Exercise instructions:
Set out each line from the following listing that includes the word "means".
── Dataset ──
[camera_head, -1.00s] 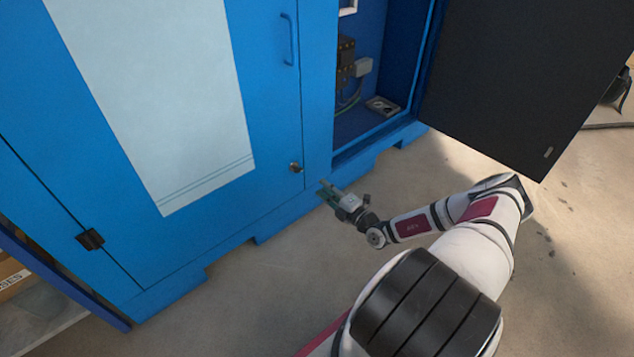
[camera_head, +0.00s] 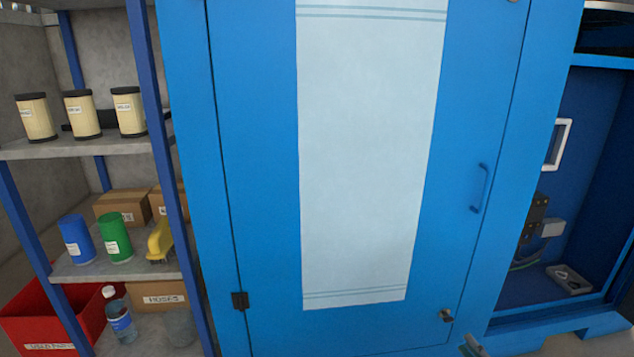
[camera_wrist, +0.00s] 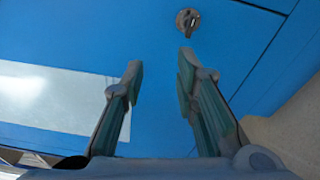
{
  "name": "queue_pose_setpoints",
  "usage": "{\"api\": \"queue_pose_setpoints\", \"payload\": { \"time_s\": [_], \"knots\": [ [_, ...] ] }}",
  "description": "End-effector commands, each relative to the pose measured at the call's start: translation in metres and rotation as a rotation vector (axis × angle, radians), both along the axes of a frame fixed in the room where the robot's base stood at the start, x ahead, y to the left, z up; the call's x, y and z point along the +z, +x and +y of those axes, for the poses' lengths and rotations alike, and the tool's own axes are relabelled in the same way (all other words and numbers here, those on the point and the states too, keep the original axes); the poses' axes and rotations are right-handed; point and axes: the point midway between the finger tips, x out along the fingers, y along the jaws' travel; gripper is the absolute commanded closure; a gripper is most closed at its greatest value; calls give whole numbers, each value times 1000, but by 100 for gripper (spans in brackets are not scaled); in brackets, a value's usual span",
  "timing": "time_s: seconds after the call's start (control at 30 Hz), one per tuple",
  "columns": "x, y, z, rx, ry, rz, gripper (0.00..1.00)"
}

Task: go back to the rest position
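My gripper (camera_wrist: 160,75) is open and empty in the wrist view, its two fingers apart in front of the blue cabinet door (camera_wrist: 80,35). A round metal lock (camera_wrist: 187,20) shows beyond the fingertips, apart from them. In the head view only a small part of my gripper (camera_head: 472,345) shows at the bottom edge, near the lower right of the cabinet door (camera_head: 260,150). The same lock (camera_head: 446,315) sits just above it. The rest of my arm is out of the head view.
The cabinet door is shut and has a pale panel (camera_head: 365,150) and a handle (camera_head: 480,188). An open blue compartment (camera_head: 590,150) stands at the right. A shelf rack (camera_head: 90,265) at the left holds cans, bottles, a brush and boxes; a red bin (camera_head: 40,315) is below.

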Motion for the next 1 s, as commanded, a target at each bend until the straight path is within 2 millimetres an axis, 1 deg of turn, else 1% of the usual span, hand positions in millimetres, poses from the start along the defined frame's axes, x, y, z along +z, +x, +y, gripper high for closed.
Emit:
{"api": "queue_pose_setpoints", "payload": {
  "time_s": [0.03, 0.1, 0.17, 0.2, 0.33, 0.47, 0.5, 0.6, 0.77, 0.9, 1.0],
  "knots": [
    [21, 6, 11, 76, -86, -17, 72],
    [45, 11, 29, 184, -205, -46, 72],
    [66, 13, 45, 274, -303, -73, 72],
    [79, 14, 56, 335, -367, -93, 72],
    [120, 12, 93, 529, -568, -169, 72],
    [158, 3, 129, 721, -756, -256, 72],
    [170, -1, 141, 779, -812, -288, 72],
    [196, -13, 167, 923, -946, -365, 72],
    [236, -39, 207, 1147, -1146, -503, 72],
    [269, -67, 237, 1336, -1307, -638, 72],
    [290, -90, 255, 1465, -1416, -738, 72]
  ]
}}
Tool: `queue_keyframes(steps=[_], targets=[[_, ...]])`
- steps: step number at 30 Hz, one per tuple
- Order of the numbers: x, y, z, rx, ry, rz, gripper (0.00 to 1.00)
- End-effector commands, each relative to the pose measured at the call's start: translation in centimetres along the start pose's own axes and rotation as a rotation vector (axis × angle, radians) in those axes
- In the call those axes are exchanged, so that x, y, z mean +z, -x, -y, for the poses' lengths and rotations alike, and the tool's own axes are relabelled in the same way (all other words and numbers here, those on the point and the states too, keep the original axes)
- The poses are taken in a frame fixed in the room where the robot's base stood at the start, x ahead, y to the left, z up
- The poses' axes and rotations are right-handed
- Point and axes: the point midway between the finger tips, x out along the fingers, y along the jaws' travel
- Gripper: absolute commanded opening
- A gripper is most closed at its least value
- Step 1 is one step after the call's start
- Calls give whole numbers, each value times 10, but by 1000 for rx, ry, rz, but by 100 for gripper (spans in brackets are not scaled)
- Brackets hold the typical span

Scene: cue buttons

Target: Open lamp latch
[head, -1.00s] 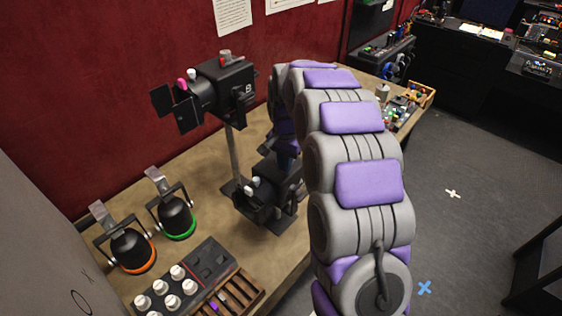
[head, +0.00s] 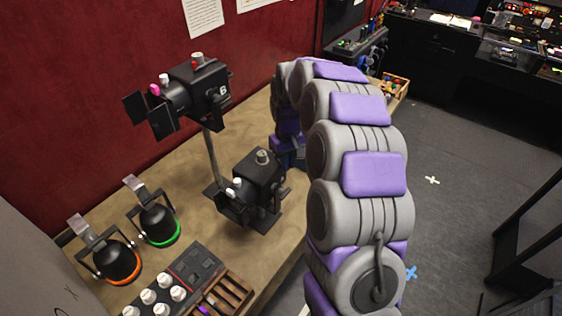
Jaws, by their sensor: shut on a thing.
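A black stage lamp (head: 258,181) sits low on the wooden table at the foot of a grey pole, with a silver knob on top and pale knobs at its left. A second black lamp (head: 190,95) is mounted above it and bears a white 6. My gripper (head: 290,156) is at the end of my purple and grey arm, close behind the right side of the lower lamp. It is shut on something, but its fingertips and the thing held are hidden. I cannot make out the latch or whether it is open.
Two small lamps, one with an orange ring (head: 116,262) and one with a green ring (head: 160,225), stand at the left. A panel of white knobs (head: 163,291) and a slotted wooden rack (head: 227,293) are at the front. Bare table (head: 190,180) lies between them.

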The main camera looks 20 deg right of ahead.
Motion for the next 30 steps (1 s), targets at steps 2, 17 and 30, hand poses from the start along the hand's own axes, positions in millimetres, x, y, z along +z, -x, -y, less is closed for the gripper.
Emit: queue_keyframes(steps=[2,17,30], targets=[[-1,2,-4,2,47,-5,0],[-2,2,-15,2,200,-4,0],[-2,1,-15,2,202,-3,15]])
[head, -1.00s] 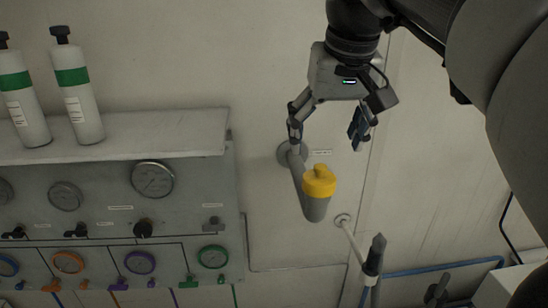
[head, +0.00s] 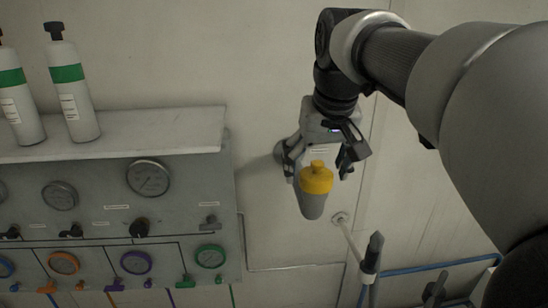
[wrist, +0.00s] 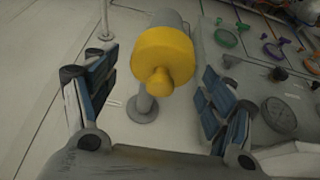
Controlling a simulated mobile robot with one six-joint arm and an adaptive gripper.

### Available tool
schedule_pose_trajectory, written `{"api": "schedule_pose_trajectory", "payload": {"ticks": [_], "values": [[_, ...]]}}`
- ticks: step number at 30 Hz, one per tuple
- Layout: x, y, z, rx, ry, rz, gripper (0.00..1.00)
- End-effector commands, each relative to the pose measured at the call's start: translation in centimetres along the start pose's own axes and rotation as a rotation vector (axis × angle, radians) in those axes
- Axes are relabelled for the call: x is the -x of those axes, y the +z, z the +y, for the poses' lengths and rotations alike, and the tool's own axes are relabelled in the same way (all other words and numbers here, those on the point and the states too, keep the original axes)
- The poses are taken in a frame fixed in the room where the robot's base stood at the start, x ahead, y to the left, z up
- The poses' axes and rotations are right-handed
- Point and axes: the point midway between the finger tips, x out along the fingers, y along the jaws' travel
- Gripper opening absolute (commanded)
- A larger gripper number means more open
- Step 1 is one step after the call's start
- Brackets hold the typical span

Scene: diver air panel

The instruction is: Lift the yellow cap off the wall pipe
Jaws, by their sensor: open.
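The yellow cap (head: 316,180) sits on the open end of the grey wall pipe (head: 311,205), with a small knob on its top. In the wrist view the cap (wrist: 164,58) is large and lies between my two fingers, its knob towards the camera. The grey pipe shows behind it, with a bracket to a round wall flange (wrist: 143,108). My gripper (head: 317,172) is open, with one finger to each side of the cap. In the wrist view there are gaps between the cap and both blue-padded fingers.
A panel with gauges and coloured valve knobs (head: 135,262) is at the left, below a shelf (head: 120,138) with two green-banded bottles (head: 72,85). A smaller pipe with a dark handle (head: 372,255) stands out lower right of the cap. The wall above is clear.

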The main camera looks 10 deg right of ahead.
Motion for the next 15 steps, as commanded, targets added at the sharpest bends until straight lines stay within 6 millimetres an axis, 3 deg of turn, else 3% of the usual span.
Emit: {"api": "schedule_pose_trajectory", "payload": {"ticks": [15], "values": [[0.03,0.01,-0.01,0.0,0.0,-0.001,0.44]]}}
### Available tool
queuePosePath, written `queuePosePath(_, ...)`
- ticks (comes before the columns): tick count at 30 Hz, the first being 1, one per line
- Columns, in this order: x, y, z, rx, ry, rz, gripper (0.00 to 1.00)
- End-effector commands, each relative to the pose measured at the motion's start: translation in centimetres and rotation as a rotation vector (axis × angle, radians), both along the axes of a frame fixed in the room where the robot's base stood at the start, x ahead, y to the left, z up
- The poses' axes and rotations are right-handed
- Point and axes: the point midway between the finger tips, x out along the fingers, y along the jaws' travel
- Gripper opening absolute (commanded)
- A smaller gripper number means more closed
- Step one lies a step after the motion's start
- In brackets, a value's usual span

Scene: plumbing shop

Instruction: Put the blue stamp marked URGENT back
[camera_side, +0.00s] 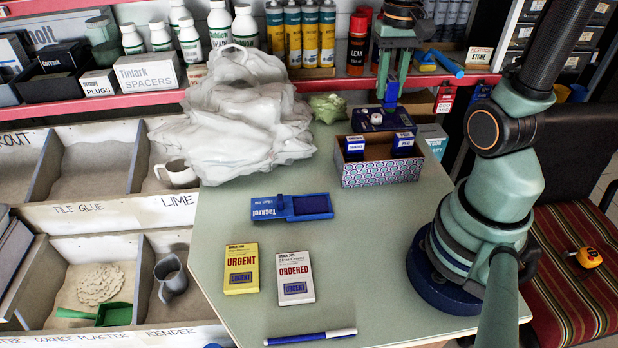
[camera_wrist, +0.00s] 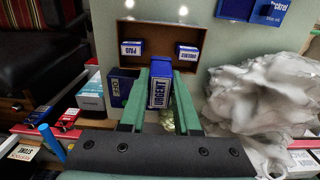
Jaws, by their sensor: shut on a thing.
───
Solution to the exercise:
- A larger gripper number means more open
- A smaller gripper number means more closed

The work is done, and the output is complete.